Boogie Nights (leaving 10/1)
This ensemble drama about the porn business from director Paul Thomas Anderson is one of the most rewatchable movies ever made. Any stray moment can draw you in: Mark Wahlberg's Dirk Diggler picking his name in a hot tub, John C. Reilly singing that Transformers song, Julianne Moore snorting an afternoon away, the late Burt Reynolds framing up a shot, or Heather Graham strolling across the screen in nothing but her roller blades. Splitting the difference between the laid-back melancholia of Robert Altman and the coked-out frenzy of Martin Scorsese, Boogie Nights remains PTA's most purely pleasurable film, a loving tribute to an era of big stars, big egos, and big… well… you've seen the ending.
Freaks and Geeks (leaving 10/1)
Like its awkwardly dressed and perpetually yearning protagonists, Paul Feig and Judd Apatow's ode to the pain of adolescence was destined to be an outcast from the start. Its presciently selected cast -- including Seth Rogen, Jason Segel, Busy Philipps, James Franco, Linda Cardellini, John Francis Daley, and Martin Starr -- anchored a show that was perhaps too prickly and personal to catch on with NBC's mainstream audience. Sadly, it will depart Netflix in October. So, like Starr's achingly joyful Bill Haverchuck watching Garry Shandling after school, make yourself a grilled cheese, grab a glass of milk, and get ready to find some pockets of transcendence amid the misery.
Full Metal Jacket (leaving 10/1)
Stanley Kubrick's vicious critique of the American military and masculinity is almost two movies in one; the first part, about a group of ragtag marines trying to survive the relentless discipline of their sergeant, is best remembered for brutality and R. Lee Ermey's screaming. The second half, which follows Matthew Modine's "Joker" Davis into war, isn't as poignant, but in Kubrick's hands, is absolutely potent.
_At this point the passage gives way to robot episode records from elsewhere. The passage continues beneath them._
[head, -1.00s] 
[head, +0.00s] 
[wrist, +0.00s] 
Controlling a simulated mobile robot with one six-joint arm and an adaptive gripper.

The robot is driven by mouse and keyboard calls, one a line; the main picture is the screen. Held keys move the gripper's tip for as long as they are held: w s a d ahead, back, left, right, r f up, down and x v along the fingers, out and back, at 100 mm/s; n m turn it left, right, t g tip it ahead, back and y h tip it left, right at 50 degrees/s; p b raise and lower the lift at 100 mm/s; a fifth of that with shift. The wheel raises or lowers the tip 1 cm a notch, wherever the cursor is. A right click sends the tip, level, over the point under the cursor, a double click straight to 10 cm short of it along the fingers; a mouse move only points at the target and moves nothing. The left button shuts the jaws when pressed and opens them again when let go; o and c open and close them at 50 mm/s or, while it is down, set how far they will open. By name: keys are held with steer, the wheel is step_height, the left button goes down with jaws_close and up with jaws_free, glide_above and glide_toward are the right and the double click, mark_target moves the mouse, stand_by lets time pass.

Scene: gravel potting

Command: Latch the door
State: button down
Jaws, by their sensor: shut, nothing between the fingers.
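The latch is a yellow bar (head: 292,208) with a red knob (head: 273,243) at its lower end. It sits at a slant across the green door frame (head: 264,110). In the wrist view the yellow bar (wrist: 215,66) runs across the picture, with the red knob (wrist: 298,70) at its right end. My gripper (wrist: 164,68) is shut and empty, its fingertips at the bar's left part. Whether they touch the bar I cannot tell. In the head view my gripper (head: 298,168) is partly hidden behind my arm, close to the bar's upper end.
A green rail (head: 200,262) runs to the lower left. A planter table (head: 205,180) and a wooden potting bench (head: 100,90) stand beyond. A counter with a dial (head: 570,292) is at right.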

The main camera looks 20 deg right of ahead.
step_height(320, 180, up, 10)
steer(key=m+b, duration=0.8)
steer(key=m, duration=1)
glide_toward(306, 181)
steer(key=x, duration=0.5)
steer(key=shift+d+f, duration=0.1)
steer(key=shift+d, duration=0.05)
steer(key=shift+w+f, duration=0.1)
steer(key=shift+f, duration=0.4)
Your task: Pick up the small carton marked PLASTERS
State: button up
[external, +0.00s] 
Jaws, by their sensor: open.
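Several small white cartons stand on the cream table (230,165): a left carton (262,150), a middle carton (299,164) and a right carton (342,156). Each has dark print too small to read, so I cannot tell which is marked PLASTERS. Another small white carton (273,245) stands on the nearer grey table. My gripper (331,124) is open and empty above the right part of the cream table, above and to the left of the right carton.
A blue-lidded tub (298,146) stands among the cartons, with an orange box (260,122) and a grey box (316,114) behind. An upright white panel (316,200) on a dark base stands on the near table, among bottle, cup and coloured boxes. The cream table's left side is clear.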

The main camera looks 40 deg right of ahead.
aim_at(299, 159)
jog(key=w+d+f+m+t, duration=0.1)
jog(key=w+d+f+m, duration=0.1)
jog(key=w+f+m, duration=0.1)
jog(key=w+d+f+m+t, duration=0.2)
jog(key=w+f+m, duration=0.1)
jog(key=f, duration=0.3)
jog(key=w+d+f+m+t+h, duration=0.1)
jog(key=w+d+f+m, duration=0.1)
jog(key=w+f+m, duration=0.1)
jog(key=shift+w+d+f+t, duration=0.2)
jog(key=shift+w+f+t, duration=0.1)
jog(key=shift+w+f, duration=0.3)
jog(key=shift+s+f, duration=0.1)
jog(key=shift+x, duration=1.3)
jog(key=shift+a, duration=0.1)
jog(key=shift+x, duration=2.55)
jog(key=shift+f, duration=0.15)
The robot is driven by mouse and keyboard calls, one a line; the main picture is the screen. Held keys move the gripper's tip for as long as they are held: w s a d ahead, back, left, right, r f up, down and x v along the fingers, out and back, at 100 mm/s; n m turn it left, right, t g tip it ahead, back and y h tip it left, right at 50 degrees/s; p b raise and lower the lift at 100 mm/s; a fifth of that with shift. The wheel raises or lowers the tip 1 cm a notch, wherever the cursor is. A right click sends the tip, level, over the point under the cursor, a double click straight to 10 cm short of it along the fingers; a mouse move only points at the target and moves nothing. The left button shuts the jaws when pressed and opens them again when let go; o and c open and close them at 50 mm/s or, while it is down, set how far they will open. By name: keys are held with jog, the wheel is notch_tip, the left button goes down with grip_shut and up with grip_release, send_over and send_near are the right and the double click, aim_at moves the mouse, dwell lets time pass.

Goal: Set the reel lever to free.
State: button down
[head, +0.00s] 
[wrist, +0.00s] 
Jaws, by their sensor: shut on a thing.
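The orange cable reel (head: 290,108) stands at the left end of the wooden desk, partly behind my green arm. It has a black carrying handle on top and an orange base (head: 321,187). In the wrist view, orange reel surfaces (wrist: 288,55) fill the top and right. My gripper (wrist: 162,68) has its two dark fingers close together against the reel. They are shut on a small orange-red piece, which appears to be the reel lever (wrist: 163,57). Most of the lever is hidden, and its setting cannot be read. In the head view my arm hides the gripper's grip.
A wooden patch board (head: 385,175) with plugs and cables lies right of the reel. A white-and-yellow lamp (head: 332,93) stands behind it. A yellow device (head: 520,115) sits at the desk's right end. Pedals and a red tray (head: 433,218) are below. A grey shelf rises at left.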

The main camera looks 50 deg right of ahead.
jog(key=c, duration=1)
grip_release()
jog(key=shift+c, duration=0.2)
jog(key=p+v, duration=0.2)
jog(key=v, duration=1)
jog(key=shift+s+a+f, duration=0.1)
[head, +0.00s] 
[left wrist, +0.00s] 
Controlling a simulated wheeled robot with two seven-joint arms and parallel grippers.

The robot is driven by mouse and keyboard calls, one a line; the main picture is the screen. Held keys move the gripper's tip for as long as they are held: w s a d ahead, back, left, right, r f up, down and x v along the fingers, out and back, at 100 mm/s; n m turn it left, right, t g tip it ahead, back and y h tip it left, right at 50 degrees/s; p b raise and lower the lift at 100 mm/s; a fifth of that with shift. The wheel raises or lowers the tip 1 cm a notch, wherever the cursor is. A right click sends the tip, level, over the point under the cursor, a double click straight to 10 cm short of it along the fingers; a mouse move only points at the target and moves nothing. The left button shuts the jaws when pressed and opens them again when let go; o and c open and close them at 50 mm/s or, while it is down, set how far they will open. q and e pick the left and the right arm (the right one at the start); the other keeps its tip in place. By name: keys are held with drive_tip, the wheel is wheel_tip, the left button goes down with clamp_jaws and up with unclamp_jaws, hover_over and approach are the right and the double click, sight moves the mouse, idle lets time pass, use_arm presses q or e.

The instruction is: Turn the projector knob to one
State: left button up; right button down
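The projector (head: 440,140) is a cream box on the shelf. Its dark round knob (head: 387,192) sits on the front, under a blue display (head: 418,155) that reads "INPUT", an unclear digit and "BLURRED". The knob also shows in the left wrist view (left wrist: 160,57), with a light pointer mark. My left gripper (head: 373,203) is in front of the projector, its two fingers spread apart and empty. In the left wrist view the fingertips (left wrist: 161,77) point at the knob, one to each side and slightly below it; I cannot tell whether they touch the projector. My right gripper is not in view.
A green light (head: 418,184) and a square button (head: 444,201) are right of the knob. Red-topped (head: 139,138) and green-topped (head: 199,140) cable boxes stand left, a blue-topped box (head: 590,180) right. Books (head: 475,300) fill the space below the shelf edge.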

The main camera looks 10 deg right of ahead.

The Babadook (leaving 10/14)
It's the ultimate parental nightmare: What if your child were a total dickbag? Australian filmmaker Jennifer Kent's moody horror debut works as a jump-scare-filled fright fest, but it's most effective in quiet, lingering moments that explore the paralyzing nature of motherhood. Thanks to an emotionally raw performance from Essie Davis, the film brings you into the psyche of a woman pushed to the edge by the very thing she thinks she's supposed to love the most. In this brilliantly twisted story, the monster isn't under the bed -- it's tucked in it.
Donnie Darko (leaving 10/17)
Some people will tell you they understand Richard Kelly’s sci-fi coming-of-age tale, but trying to "explain" what Donnie Darko is all about misses the point. A young Jake Gyllenhaal shines as a moody teenager striving to find the meaning behind apocalyptic terrors hitting his suburban hometown, some of which include: a plane crash, a creepy rabbit named Frank, and a lot of pseudo-philosophical mumbo-jumbo about the nature of reality. Putting Donnie Darko on a pedestal is a mistake, but when you take it as a depiction of a young mind struggling to articulate a worldview, this early aughts cult classic is an indie sci-fi masterpiece in its own right.